A second strand of our education program focused on supporting Focus Area Committee (FAC) members in considering their work through a racial equity lens. We provided FAC members with resources addressing racial equity and bias in grantmaking, as well as links to recommended reading, podcasts, and videos for each focus area. In keeping with our member-driven approach, our goal in providing these materials was to deepen members’ understanding of the challenges facing our community and to spur reflection on the values and biases that we bring to grantmaking. As we prepare for the next grant cycle, we will be considering different ways to integrate these issues into committee discussions, as well as other resources to provide, and we welcome your feedback and suggestions.

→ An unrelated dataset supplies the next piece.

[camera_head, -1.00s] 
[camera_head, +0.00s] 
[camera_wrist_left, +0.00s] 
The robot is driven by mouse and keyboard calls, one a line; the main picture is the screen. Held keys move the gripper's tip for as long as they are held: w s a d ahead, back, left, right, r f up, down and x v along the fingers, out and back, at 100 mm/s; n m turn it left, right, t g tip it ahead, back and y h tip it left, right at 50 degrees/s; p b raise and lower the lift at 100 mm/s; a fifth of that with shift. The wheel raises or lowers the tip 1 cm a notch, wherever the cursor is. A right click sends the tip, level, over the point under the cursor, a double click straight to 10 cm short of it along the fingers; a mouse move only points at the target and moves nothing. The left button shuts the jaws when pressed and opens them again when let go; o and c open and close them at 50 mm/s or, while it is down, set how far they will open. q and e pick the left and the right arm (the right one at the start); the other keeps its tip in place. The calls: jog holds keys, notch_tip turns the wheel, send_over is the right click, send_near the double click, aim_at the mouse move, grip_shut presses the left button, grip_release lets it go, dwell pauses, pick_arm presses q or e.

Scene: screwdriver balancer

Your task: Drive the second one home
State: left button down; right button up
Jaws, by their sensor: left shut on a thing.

To guide and contextualize the different strands of our work, the Board has adopted the following framing language, which was developed by members of the REWG:
In order to effectively support women, children, and families in socioeconomic need, we must understand how race and other drivers of inequity shape the distribution of resources and opportunities within our society. We must also recognize and work to interrupt our own biases so that we, as grantmakers, do not reinforce inequitable outcomes.
To support this work, we are committed to building a more diverse, inclusive, and equitable organization. We believe that empowering a wide range of voices will promote deeper and more lasting learning that will inform our choices as Many Hands members and in our daily lives.
This framing is designed to keep us focused on both the “what” and the “why” of this journey; as we move forward, it may evolve.